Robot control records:

___

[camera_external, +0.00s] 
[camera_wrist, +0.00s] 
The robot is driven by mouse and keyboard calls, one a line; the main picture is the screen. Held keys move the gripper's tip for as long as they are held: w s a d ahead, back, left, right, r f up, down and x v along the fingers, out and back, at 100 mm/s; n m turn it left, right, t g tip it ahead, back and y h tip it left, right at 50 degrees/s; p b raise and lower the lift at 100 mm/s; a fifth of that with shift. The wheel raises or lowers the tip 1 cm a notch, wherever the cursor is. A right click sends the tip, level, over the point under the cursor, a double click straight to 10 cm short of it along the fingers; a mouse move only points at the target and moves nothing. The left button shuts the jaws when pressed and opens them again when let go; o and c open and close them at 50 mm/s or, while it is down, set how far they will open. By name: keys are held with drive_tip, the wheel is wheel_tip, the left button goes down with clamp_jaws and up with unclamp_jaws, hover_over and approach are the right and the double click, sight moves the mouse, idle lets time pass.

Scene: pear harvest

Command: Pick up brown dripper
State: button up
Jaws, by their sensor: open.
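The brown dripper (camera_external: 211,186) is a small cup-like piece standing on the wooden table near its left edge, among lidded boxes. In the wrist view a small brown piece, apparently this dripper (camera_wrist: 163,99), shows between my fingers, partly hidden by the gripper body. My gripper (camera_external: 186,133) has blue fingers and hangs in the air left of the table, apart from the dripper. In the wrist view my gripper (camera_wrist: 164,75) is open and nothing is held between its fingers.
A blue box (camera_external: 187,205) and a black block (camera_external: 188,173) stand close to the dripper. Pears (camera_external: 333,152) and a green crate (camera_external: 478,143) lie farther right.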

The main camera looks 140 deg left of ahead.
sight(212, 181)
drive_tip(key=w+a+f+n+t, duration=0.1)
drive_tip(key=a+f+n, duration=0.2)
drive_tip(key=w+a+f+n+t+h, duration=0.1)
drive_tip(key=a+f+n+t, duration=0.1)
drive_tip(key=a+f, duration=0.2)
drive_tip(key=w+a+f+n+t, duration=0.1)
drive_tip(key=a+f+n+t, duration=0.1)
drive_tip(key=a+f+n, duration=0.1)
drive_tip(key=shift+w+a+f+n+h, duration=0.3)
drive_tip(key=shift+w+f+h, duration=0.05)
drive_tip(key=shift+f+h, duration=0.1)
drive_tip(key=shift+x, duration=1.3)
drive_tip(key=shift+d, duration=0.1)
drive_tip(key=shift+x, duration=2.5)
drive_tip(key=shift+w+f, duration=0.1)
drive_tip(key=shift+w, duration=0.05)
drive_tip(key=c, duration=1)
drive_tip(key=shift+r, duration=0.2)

___

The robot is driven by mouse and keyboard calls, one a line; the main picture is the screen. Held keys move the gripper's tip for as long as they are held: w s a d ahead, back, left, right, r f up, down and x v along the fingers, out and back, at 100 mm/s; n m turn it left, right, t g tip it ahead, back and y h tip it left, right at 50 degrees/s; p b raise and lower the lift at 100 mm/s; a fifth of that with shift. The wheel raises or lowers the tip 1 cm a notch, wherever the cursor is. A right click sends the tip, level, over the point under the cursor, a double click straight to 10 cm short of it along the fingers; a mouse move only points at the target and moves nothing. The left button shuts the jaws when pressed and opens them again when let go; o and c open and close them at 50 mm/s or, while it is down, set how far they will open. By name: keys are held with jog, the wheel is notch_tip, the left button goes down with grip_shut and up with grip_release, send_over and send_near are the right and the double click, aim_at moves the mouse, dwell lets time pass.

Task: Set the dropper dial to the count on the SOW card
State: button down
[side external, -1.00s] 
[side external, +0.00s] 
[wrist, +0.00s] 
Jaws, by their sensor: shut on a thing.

___

DIRECTIVE | Please return, exactly as they appear, the lines starting at the one that contains "dwell lets time pass." and ending at the one that contains "Jaws, by their sensor: shut on a thing.".

OUTPUT OF THE TASK |
The robot is driven by mouse and keyboard calls, one a line; the main picture is the screen. Held keys move the gripper's tip for as long as they are held: w s a d ahead, back, left, right, r f up, down and x v along the fingers, out and back, at 100 mm/s; n m turn it left, right, t g tip it ahead, back and y h tip it left, right at 50 degrees/s; p b raise and lower the lift at 100 mm/s; a fifth of that with shift. The wheel raises or lowers the tip 1 cm a notch, wherever the cursor is. A right click sends the tip, level, over the point under the cursor, a double click straight to 10 cm short of it along the fingers; a mouse move only points at the target and moves nothing. The left button shuts the jaws when pressed and opens them again when let go; o and c open and close them at 50 mm/s or, while it is down, set how far they will open. By name: keys are held with jog, the wheel is notch_tip, the left button goes down with grip_shut and up with grip_release, send_over and send_near are the right and the double click, aim_at moves the mouse, dwell lets time pass.

Task: Set the dropper dial to the count on the SOW card
State: button down
[side external, -1.00s] 
[side external, +0.00s] 
[wrist, +0.00s] 
Jaws, by their sensor: shut on a thing.

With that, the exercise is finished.